Бросим, однако, политику. — Сейчас у нас жесточайшие морозы и я сильно страдаю, тем более, что уже с месяц не могу избавиться от кашля, чуть поправишься, пройдешься при холодном ветре и опять хуже. Стараюсь выходить как можно меньше и больше сижу дома, тем более, что меня утомляет ходьба в тяжелом полушубке (приобрел таковой за 400 рублей к зависти всех приятелей, которые говорят, что я в нем «импозантен»: это переделанный на штатское военный-офицерский полушубок).
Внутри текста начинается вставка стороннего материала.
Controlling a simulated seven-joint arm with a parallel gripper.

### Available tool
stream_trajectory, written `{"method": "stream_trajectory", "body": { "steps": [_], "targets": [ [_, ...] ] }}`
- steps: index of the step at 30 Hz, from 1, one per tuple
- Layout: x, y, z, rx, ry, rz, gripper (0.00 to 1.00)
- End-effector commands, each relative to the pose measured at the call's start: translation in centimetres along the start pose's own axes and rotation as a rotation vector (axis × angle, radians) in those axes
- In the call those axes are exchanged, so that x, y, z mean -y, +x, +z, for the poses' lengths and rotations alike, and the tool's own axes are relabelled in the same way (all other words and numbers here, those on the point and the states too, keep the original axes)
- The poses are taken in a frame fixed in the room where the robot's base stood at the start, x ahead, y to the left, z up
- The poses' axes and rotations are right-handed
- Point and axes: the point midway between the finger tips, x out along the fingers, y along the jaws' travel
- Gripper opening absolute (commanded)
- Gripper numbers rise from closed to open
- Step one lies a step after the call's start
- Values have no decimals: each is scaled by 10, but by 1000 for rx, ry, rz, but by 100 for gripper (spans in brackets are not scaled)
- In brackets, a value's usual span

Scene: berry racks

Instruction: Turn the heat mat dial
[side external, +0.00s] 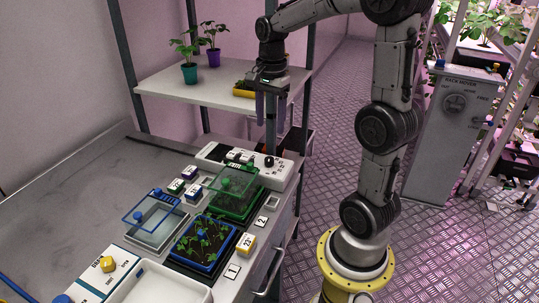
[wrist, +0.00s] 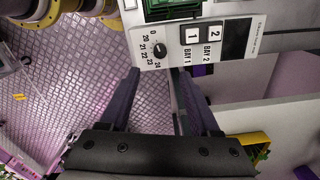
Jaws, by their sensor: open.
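The heat mat control panel (side external: 212,155) is a long white box at the back of the bench; it also shows at the top of the wrist view (wrist: 130,35). Its black dial (side external: 269,161) sits near the right end. In the wrist view the dial (wrist: 160,51) is ringed by numbers 0 and 20 to 24; its exact setting is too small to read. My gripper (side external: 270,118) points down, open and empty, above the panel's dial end and apart from it. In the wrist view its two fingers (wrist: 163,78) stand apart, with the dial beyond their tips.
A green tray with a raised lid (side external: 235,187) and a blue seedling tray (side external: 202,243) stand in front. A shelf (side external: 200,88) with potted plants is behind my gripper. A yellow knob (side external: 107,263) is front left.

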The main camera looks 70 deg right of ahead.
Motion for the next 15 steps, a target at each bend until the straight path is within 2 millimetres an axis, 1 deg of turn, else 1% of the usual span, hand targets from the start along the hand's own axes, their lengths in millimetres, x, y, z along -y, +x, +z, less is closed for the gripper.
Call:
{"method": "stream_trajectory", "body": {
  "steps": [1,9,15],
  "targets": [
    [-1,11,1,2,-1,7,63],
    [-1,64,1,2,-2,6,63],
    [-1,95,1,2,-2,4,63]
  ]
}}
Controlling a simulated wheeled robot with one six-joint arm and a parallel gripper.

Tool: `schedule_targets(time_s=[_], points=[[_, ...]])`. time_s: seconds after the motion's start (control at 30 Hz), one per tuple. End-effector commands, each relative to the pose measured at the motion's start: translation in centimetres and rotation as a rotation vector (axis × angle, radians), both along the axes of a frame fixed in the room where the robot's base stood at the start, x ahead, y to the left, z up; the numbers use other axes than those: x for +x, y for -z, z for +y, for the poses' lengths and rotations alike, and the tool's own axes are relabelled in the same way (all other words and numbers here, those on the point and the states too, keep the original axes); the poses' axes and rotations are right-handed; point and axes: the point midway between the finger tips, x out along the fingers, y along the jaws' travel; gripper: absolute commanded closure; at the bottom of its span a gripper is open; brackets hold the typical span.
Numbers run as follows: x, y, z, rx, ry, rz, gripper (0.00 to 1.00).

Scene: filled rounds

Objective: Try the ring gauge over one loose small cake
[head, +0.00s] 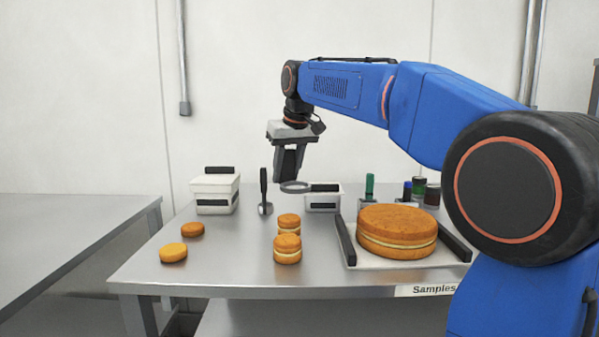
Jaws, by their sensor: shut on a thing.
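The gauge is held level in the air above the table, with nothing seen inside the ring. Two small filled cakes stand below it near the table's middle: one in front (288,249) and one just behind (289,221), partly hidden by the front one. Two flatter orange-brown rounds, a front one (173,253) and a back one (192,229), lie at the left. The gauge is apart from all of them.
A large filled cake (397,225) sits on a tray with black side handles (346,241) at the right. Behind are a white lidded box (215,190), an upright black-handled tool (264,185), a small white container (322,199) and several jars (432,194).

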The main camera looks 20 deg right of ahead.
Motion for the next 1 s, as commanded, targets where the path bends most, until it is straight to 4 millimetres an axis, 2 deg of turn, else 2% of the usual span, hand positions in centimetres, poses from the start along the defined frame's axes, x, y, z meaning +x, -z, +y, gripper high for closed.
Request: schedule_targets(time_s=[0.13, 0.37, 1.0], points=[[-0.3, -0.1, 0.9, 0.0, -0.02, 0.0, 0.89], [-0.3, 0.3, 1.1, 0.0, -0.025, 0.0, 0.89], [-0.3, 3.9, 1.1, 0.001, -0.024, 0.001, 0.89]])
Увы! за последние месяцы я сильно постарел (проклятые большевики, вероятно, виноваты: сердце не выдерживает самомалейшего утомления). Подниматься по лестнице для меня настоящая пытка, а тут, как на грех, из-за отсутствия угля, всё меньше действует лифтов. Вообще, с углем несчастье: электричество уже горит лишь несколько часов в сутки, а скоро, быть может, совсем погаснет. Хорошо, что наша квартира отопляется дровами, а не паром, так что не очень холодно. Вообще лишений уже не мало. Пища пока еще есть, но скоро, боимся, станут железные дороги, и тогда может придтись плохо. Вообще, какое-то чудо, что мы вообще еще живем после 2 месяцев этой анархии.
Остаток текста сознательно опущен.